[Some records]
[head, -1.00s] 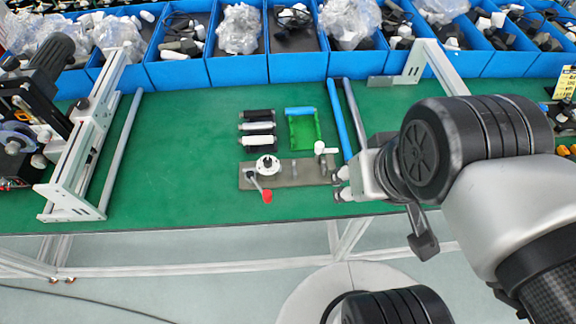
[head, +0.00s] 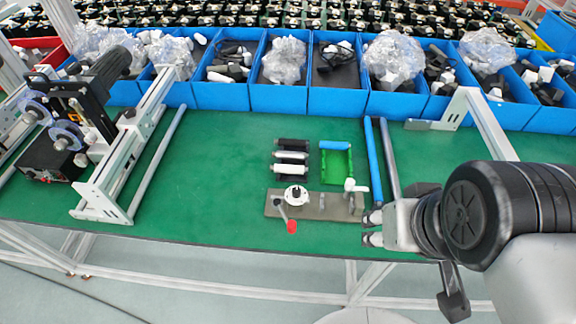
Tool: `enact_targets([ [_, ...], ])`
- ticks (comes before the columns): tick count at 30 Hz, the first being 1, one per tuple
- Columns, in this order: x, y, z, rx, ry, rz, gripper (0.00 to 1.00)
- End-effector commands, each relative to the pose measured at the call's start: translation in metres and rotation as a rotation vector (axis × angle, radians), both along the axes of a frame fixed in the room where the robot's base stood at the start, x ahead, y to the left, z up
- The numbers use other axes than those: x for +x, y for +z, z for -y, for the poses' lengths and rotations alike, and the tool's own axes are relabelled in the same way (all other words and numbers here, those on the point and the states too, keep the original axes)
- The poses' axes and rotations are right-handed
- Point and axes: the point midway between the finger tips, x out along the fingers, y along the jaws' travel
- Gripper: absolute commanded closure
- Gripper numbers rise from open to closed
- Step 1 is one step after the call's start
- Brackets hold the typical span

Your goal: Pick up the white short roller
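Three short rollers lie in a column on the green table top. The white short roller (head: 290,169) is the nearest one, below a silver-grey roller (head: 290,156) and a black roller (head: 292,144). A green tray (head: 337,168) with a blue roller (head: 335,145) along its far edge lies to their right. My gripper (head: 371,228) is at the table's front edge, to the right of and nearer than the white roller. Its fingers point left, with a gap between them and nothing held.
A metal plate fixture (head: 322,206) with a red-knobbed lever (head: 291,227) lies between the rollers and the front edge. Long blue (head: 374,162) and grey (head: 389,158) rods lie at right. Blue bins (head: 280,98) line the back. Table left of the rollers is clear.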

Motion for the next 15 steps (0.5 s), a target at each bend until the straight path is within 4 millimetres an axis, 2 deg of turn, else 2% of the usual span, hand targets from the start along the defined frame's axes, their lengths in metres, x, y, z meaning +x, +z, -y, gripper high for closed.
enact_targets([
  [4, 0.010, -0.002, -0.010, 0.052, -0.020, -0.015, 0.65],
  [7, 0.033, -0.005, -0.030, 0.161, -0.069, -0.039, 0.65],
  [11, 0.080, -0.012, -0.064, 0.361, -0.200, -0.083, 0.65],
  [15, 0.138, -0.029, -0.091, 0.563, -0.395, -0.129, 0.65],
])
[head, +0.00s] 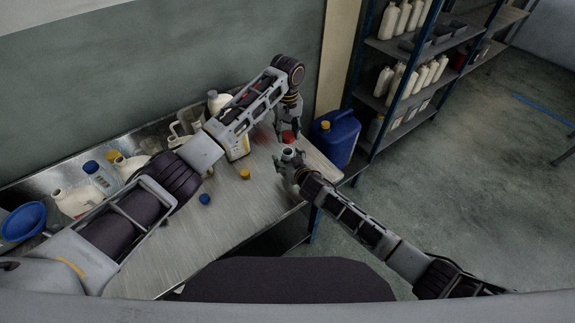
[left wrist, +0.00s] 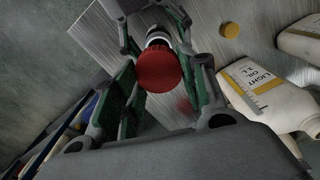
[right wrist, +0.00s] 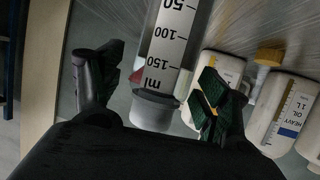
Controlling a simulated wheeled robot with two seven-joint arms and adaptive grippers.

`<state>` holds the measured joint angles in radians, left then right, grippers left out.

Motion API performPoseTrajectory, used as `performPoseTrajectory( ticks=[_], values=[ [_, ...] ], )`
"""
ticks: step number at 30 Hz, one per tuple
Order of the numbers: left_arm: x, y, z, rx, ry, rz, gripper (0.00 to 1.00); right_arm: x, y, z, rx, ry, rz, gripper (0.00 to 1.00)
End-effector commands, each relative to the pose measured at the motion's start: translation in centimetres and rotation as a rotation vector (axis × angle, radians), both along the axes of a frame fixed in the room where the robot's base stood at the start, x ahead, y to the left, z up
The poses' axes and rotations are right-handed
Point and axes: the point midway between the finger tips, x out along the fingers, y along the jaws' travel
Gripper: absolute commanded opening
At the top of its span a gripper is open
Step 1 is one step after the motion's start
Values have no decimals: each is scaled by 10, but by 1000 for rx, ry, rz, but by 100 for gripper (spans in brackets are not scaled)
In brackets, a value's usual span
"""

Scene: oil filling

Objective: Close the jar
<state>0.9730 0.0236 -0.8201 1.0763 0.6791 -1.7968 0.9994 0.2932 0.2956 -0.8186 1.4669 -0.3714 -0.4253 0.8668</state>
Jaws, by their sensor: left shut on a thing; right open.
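My left gripper (head: 289,128) is shut on a red cap (head: 288,137) and holds it near the right end of the metal bench. The cap also shows between the fingers in the left wrist view (left wrist: 158,70). My right gripper (head: 287,160) is open, low, just in front of the cap. A clear jar with ml marks and a grey end (right wrist: 155,108) stands between its open fingers in the right wrist view, apart from at least one finger. Its pale mouth (head: 288,152) shows in the head view, slightly below the cap; the rest is hidden there.
A yellow cap (head: 245,174) and a blue cap (head: 204,199) lie on the bench (head: 215,225). Several oil bottles (head: 76,200) and a blue funnel (head: 23,221) stand to the left. A blue canister (head: 336,137) stands close to the right, before shelves (head: 420,50).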

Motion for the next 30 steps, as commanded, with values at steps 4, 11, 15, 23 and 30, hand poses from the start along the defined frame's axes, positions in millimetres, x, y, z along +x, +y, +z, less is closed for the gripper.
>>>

- **What needs to be done**:
Restate each line from the start of the listing through the line bearing "- The poses'" word for word. Drop the pictures.

- **Result of this exercise**:
[head, -1.00s] 
[head, +0.00s] 
Tool: `enact_targets([ [_, ...], ])`
- ticks (comes before the columns): tick count at 30 Hz, the first being 1, one per tuple
- Columns, in this order: x, y, z, rx, ry, rz, gripper (0.00 to 1.00)
- End-effector commands, each relative to the pose measured at the call's start: translation in metres and rotation as a rotation vector (axis × angle, radians), both along the axes of a frame fixed in the room where the robot's base stood at the start, x ahead, y to the left, z up
- The numbers use other axes than those: x for +x, y for +z, z for -y, for the poses' lengths and rotations alike, and the tool's own axes are relabelled in the same way (all other words and numbers here, those on the point and the states too, keep the original axes)
- The poses' axes and rotations are right-handed

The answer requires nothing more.